Output: A list of movies grouped by genre will be printed, showing the genres with their respective movie titles.

22.3 Visualizing Ratings Over Time

Visualizing how ratings change over time is a powerful tool for understanding movie trends. We can create a plot that shows the ratings of movies over the years using libraries like Matplotlib and Pandas.

Example:

import matplotlib.pyplot as plt  # Import Matplotlib for plotting

import pandas as pd  # Import pandas for data manipulation


# Sample data: movie titles, ratings, and release years
data = {'Title': ['Inception', 'The Dark Knight', 'Pulp Fiction', 'The Matrix', 'Forrest Gump'],
        'Rating': [8.8, 9.0, 8.9, 8.7, 8.8],
        'Year': [2010, 2008, 1994, 1999, 1994]}


df = pd.DataFrame(data)  # Create a DataFrame from the data


plt.plot(df['Year'], df['Rating'], marker='o')  # Plot ratings over years

plt.title('Movie Ratings Over Time')  # Set plot title

plt.xlabel('Year')  # Set x-axis label

plt.ylabel('Rating')  # Set y-axis label

plt.show()  # Display the plot

Output: A line plot will be displayed showing movie ratings over the years.

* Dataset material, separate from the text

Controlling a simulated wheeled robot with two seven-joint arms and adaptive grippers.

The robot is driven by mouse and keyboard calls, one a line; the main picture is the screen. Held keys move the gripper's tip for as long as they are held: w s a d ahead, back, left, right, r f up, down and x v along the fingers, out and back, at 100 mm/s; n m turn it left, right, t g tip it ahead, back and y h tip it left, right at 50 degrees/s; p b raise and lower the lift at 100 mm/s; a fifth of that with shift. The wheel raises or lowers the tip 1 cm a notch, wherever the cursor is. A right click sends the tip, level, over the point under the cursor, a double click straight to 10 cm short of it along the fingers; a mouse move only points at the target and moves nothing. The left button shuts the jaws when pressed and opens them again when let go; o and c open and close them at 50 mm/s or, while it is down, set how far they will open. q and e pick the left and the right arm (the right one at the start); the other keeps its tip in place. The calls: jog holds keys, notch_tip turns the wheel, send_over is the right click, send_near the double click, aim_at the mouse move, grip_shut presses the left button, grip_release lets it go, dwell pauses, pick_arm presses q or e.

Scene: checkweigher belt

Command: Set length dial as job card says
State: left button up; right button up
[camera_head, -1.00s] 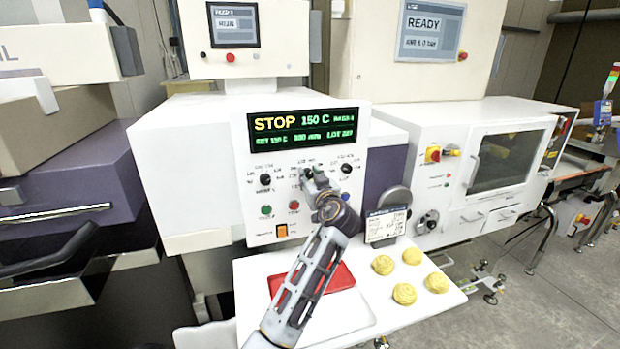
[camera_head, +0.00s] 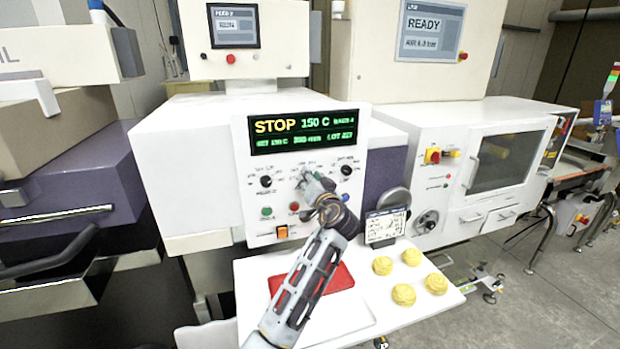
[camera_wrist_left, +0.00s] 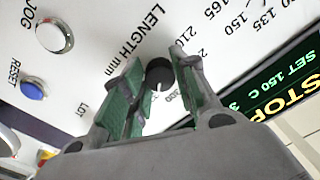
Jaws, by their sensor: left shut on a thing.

22.4 Comparing Studios and Budgets

Comparing movies based on studio and budget can provide insights into the financial aspect of filmmaking. We can group movies by studio and calculate average budgets or other statistics.

Example:

# Sample data: movie titles, studio, and budget
data = {'Title': ['Inception', 'The Dark Knight', 'Pulp Fiction', 'The Matrix', 'Forrest Gump'],
        'Studio': ['Warner Bros.', 'Warner Bros.', 'Miramax', 'Warner Bros.', 'Paramount'],
        'Budget': [160000000, 185000000, 80000000, 63000000, 55000000]}


df = pd.DataFrame(data)  # Create a DataFrame from the data


avg_budget_by_studio = df.groupby('Studio')['Budget'].mean()  # Calculate average budget by studio

print(avg_budget_by_studio)  # Print the average budget for each studio

Output: The average budget for each studio will be printed, showing how much they typically invest in their movies.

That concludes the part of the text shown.